A Pennsylvania woman accused of storming the United States Capitol on January 6, 2021, has been convicted on six federal counts, including civil disorder, theft of government property and assaulting the police.
But on Monday, the jury deciding Riley June Williams’ case could not reach a unanimous verdict on two further charges, including whether she stole a laptop from the office of House Speaker Nancy Pelosi.
US District Judge Amy Berman Jackson ordered Williams, of Harrisburg, Pennsylvania, to be taken into custody after the jury delivered its verdict.
Williams is among an estimated 900 defendants arrested in connection to the Capitol attack, which took place as the US Congress was certifying Joe Biden as the winner of the 2020 presidential election.
The attack came in the wake of then-President Donald Trump’s “Stop the Steal” rally, where Trump falsely claimed to have won the election “by a landslide”.
Williams attended the rally dressed in a T-shirt that read, “I’m with groyper,” a reference to a loose-knit group of white supremacists who align themselves with Nick Fuentes, a proponent of the “America First” movement.
She then joined thousands of rioters who entered the Capitol building, forcing legislators to evacuate.
Videos from that day show Williams directing other rioters to “push, push, push” against federal law enforcement as they attempted to clear the Capitol Rotunda. She also pointed rioters towards a staircase that leads to Pelosi’s office.
In a June court filing, prosecutors depicted Williams as being “among the front line of rioters”, serving as a leader to others.
“She engaged in repeated purposeful physical clashes and verbal altercations with federal law enforcement officers and instructed others to do the same,” prosecutors wrote.
Another video, posted to Williams’s social media, shows what appears to be the theft of a Hewlett-Packard laptop from Pelosi’s office.
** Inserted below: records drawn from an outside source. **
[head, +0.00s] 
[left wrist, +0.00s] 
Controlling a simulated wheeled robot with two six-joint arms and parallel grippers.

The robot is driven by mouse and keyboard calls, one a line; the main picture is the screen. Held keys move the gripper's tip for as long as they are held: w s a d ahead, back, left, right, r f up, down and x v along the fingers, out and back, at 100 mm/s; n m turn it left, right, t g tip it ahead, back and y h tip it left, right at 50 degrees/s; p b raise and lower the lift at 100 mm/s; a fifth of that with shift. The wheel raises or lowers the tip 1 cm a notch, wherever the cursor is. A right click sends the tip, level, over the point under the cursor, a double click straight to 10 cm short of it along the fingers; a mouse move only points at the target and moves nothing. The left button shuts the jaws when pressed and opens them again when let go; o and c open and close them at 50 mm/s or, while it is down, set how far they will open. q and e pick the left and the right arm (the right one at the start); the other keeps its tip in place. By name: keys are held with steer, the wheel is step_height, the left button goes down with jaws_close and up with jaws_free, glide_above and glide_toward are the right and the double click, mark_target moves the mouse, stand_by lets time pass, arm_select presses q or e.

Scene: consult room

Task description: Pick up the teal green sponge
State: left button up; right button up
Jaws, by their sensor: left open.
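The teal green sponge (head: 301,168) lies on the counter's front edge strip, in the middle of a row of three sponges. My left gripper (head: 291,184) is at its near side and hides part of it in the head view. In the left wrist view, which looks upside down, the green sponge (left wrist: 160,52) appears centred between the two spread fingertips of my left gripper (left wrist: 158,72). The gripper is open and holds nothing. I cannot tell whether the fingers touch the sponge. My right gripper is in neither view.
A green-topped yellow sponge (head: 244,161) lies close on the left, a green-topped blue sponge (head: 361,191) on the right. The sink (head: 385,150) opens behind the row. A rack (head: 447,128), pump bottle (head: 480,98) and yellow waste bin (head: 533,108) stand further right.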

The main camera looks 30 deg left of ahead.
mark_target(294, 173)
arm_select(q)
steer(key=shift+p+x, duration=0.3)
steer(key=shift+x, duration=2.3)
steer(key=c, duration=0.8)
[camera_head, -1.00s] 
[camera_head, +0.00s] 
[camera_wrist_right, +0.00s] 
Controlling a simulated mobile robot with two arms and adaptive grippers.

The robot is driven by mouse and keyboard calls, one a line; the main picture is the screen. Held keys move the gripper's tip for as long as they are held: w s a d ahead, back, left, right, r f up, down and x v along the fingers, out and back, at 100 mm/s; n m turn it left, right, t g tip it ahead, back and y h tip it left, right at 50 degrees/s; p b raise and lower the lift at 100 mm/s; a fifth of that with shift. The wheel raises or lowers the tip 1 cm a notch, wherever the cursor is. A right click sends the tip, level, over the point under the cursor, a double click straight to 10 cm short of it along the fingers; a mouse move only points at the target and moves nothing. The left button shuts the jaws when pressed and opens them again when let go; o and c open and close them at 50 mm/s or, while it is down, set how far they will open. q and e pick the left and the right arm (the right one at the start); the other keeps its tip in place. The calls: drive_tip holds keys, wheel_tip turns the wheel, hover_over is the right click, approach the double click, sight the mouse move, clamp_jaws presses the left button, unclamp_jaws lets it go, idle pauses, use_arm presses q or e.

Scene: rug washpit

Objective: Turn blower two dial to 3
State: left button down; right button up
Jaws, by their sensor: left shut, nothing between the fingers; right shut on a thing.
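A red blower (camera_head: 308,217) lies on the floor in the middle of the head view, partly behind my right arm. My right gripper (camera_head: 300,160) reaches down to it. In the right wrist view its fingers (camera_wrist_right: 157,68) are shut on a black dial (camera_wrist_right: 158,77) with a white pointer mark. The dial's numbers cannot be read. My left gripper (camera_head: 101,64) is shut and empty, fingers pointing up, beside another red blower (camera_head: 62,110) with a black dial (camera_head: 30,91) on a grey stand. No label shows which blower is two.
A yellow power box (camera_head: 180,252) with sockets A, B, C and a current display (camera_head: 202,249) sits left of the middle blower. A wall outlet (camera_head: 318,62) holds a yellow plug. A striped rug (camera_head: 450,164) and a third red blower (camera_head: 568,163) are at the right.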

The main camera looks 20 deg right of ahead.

A voice that prosecutors identify as Williams can be heard saying, “Dude, put on gloves,” before a pair of gloved hands grab the computer.
Williams later boasted on social media that she took Pelosi’s gavel and hard drives. “To date, neither the laptop nor the gavel has been recovered,” prosecutors said.
In the days following the Capitol attack, a witness called the Federal Bureau of Investigation with information that Williams “intended to send the computer device to a friend in Russia, who then planned to sell the device to SVR, Russia’s foreign intelligence service”.
Williams denies the allegations, claiming they were “made-up” by an ex-boyfriend.
During her trial, prosecutors linked Williams to an extremist philosophy called “accelerationism”, which views Western governments as corrupt and attempts to accelerate their demise.
“She not only specifically sought to block Congress from certifying the Electoral College vote, but also to undermine and obstruct the government more generally,” prosecutors wrote in court filings.